* BEGIN Data lines *
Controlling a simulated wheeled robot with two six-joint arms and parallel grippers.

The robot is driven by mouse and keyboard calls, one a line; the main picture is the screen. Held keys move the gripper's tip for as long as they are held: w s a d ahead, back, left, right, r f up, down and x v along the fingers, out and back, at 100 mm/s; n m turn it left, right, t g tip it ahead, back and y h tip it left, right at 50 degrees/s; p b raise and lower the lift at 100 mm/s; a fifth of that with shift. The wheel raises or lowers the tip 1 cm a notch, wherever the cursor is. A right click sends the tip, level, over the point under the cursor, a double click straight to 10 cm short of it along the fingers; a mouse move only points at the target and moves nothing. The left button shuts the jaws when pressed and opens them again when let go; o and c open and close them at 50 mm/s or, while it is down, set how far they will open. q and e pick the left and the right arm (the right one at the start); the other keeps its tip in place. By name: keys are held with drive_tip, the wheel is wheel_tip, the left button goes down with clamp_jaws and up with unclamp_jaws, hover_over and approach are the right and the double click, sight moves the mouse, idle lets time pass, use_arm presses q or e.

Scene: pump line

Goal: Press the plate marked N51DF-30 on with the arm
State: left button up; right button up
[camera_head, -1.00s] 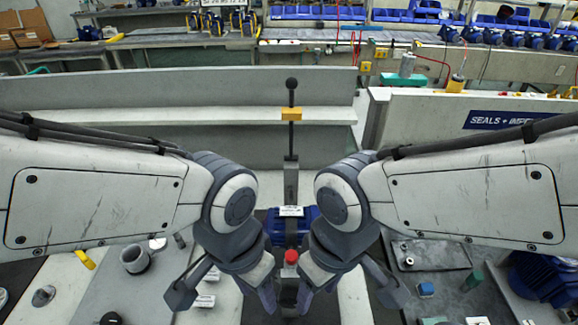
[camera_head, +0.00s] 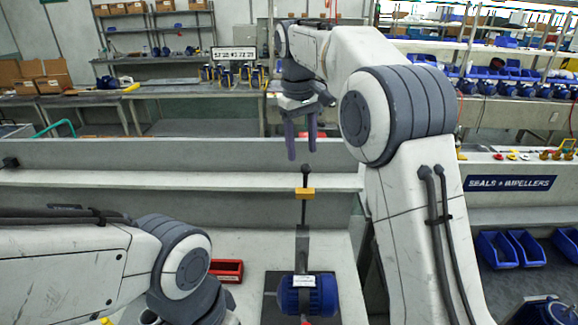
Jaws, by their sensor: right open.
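A blue motor-like unit (camera_head: 320,296) sits at the bottom centre on a dark base, with a small white label (camera_head: 303,281) on it; the print is too small to read. Behind it stands a grey post with an upright black lever (camera_head: 304,214), a yellow collar (camera_head: 304,193) and a dark knob (camera_head: 305,168) at its top. My right gripper (camera_head: 302,152) points down, open and empty, above the knob in the picture, apart from it. My left arm comes in at the lower left; its fingers are out of the frame. I cannot make out a plate marked N51DF-30.
A red tray (camera_head: 227,270) lies left of the blue unit. A grey ledge (camera_head: 150,183) runs behind the lever. Blue bins (camera_head: 510,249) stand at the right under the seals and impellers sign (camera_head: 510,183). My right arm covers much of the right centre.

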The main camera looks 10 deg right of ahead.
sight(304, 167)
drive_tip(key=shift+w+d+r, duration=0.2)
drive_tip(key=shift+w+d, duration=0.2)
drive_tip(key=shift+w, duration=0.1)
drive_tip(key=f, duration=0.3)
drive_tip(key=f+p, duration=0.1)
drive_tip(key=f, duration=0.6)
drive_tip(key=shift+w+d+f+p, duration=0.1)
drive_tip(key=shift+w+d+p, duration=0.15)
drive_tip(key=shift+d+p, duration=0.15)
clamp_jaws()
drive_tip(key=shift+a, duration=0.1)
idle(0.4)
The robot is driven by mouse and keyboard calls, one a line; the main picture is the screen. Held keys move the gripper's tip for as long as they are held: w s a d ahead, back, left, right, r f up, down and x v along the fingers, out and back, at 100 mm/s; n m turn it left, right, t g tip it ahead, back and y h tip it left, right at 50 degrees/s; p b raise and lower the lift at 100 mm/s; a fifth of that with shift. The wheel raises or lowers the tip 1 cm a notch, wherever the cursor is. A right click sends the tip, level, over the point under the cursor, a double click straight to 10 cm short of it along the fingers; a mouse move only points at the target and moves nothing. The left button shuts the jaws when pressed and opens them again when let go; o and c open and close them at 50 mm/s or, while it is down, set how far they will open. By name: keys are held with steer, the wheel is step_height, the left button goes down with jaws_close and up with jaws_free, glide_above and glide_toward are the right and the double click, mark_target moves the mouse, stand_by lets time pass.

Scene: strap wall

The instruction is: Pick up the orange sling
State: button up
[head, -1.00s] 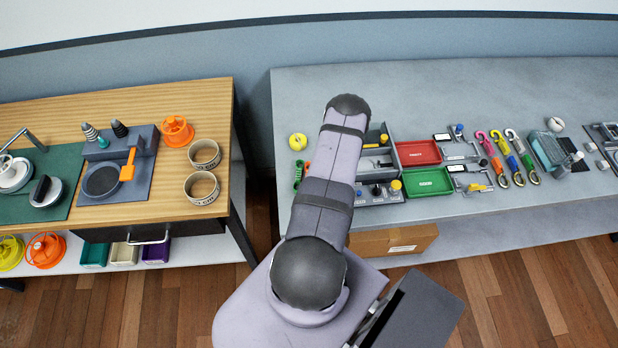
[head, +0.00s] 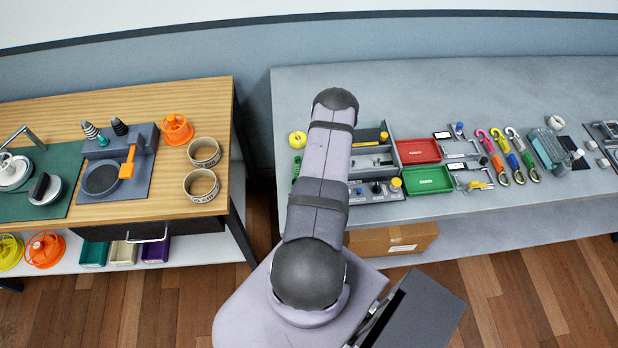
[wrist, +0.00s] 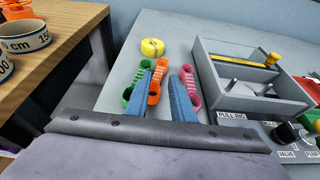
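The orange sling (wrist: 155,92) lies on the grey bench in the wrist view, between a green sling (wrist: 130,88) on its left and a pink sling (wrist: 189,88) on its right. My gripper (wrist: 161,71) is open, with its two blue fingers apart. In the picture the orange sling shows between the fingers, and the left finger overlaps part of the green one. I cannot tell how high the fingertips are above the bench. In the head view my arm hides the orange sling, and only part of the green sling (head: 296,167) shows.
A yellow coiled strap (wrist: 152,47) lies beyond the slings. A grey divided tray (wrist: 228,98) stands close on the right, with a knobbed panel (head: 376,190) in front of it. The bench's left edge is near. A wooden table (head: 120,200) stands left across a gap.

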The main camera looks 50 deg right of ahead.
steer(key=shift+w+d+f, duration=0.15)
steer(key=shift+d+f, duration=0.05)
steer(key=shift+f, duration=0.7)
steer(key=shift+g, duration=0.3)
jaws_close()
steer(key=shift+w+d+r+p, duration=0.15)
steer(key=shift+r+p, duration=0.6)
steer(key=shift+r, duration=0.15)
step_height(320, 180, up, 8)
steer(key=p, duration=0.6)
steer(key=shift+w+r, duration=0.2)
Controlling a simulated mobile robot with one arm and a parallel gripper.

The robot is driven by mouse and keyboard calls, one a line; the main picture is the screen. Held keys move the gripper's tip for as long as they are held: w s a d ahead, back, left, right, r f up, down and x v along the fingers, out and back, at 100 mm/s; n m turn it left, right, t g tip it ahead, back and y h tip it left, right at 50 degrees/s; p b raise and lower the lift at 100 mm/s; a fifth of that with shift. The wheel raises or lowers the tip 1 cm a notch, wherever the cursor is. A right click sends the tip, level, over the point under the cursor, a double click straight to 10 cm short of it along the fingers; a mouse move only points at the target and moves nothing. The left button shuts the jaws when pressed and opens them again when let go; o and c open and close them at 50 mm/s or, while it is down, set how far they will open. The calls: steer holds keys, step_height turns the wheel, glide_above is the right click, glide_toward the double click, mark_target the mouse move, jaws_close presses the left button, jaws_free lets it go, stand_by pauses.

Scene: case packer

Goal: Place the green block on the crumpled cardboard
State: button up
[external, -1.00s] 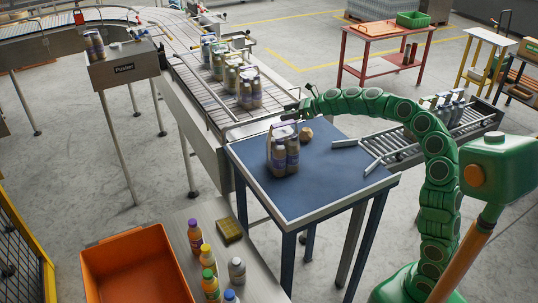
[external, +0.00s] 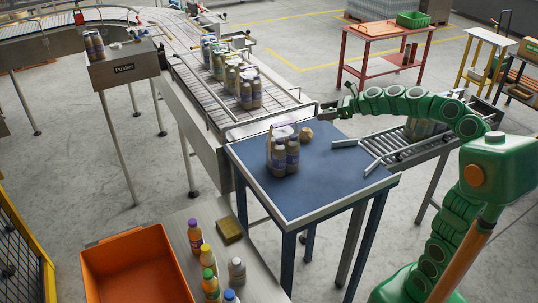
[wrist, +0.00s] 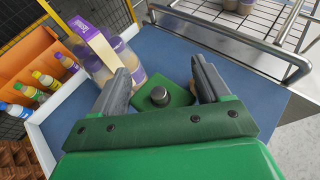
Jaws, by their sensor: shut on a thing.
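The crumpled cardboard (external: 305,134) is a small brown lump on the blue table, near its back edge and beside a pack of bottles. My gripper (external: 326,110) is above and behind it, over the table's back right side. In the wrist view my gripper (wrist: 163,80) has its two grey fingers apart, with the green block (wrist: 177,97) between them. The block has a round grey knob on its face. My gripper is shut on it. In the external view the block is too small to make out. The cardboard is mostly hidden in the wrist view.
The bottle pack (external: 283,152) stands left of the cardboard and also shows in the wrist view (wrist: 100,52). A metal rail edges the conveyor (external: 200,85) behind the table. The blue table (external: 320,185) is clear in front. An orange bin (external: 135,270) is at front left.

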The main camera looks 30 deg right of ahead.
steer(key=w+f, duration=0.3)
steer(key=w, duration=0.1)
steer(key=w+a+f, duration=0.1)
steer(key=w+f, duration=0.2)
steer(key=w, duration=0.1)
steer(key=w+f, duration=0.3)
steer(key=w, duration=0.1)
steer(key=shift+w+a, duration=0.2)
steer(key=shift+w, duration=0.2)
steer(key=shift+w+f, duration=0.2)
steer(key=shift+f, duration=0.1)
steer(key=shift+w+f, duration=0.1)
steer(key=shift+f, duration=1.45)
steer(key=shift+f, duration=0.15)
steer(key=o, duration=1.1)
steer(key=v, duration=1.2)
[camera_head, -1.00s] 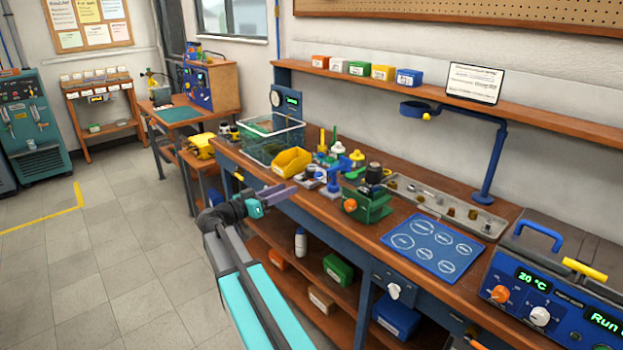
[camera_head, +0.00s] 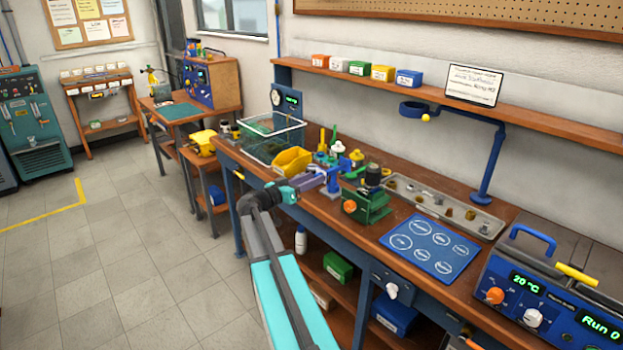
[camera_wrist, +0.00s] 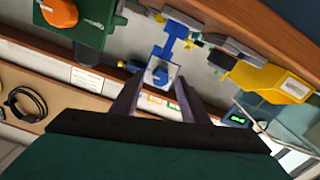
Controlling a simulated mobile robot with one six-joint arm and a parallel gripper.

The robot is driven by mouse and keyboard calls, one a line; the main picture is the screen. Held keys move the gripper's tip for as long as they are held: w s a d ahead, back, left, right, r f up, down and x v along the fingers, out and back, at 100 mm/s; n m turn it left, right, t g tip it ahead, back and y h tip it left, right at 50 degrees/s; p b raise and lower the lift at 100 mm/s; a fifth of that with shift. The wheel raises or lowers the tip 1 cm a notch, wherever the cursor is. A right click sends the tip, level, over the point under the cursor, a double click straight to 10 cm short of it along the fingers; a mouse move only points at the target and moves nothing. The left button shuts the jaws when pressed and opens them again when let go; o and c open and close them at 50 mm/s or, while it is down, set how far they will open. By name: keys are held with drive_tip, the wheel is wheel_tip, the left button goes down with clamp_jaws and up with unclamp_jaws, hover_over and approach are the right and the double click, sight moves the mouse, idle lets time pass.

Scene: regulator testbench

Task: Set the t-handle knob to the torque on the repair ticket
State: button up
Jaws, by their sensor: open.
* END Data lines *
**Stated problem**
Gather up the lines that contain the word "mobile".

**Reply**
Controlling a simulated mobile robot with one arm and a parallel gripper.
Controlling a simulated mobile robot with one six-joint arm and a parallel gripper.

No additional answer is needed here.